Profits on the disposals of intangible fixed assets can be rolled into the direct purchase of a new IFA, and/or the purchase of shares in a company which holds an IFA.
The cost of the replacement IFA is the lower of the cost of the shares in the company being acquired and the TWDV of the intangibles held on date of acquisition. The rollover relief is claimed against the TWDV of the IFA in that company, not against the shares in the company.
4.1 Companies with investment business
This is any company whose business consists wholly or partly of making investments. CT charged in the normal way, if the company has a trade, then trading profits are calculated in the same way. Overhead expenses incurred in managing investments are deductible as management expenses. Management expenses are deducted on the face of the CT company if they are general management expenses. Excess expenses are carried forward an offset against future income and gains, or group relieved.
5.1 SSE
If a company disposes of shares in another company, the gain or loss is exempt if the SSE conditions are met.
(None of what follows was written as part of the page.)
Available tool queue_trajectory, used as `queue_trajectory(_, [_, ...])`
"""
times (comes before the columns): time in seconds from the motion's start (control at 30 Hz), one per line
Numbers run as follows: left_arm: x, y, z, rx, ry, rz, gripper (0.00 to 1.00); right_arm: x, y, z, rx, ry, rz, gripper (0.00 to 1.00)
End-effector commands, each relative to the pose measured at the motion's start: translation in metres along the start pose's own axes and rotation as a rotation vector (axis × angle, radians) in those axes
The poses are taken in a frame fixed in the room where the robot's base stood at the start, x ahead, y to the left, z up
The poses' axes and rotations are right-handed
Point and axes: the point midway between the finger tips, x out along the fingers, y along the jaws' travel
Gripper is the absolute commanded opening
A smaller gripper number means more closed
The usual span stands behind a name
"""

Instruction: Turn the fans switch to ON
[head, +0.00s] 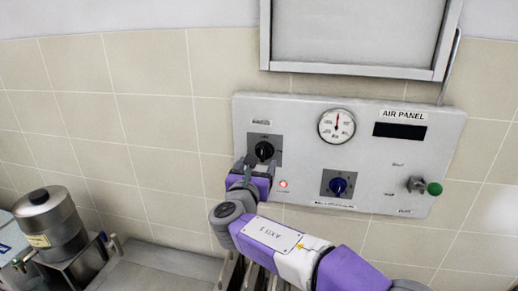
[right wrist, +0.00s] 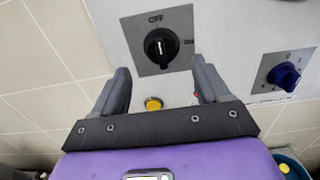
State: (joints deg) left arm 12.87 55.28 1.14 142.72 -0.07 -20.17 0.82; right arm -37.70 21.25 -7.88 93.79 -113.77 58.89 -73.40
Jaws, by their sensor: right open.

A substantial shareholding is when the investing company owns at least 10% of the ordinary share capital. This is automatic in the following conditions:
- The selling company has held at least 10% of the shares in the company being disposed of for a continuous 12-month period during the last 6 years, and
- The investee company is a trading company (or holding company of a trading group)
5.2 SSE or paper-for-paper treatment
SSE rules take precedence if a disposal has taken place, meaning that no gain arises, and the replacement shares have an allowable cost of market value. If the acquiring company and selling company within a takeover are in a gains group, the no gain no loss treatment means effectively no disposal takes place. As the SSE means a disposal is exempt, in this situation the SSE rules would not apply. Instead, the share-for-share approach would be followed.
5.3 SSE for groups
When members of a group hold shares in the same company (more than 50% holding), the holdings of group members may be added together to determine if the 10% requirement has been met.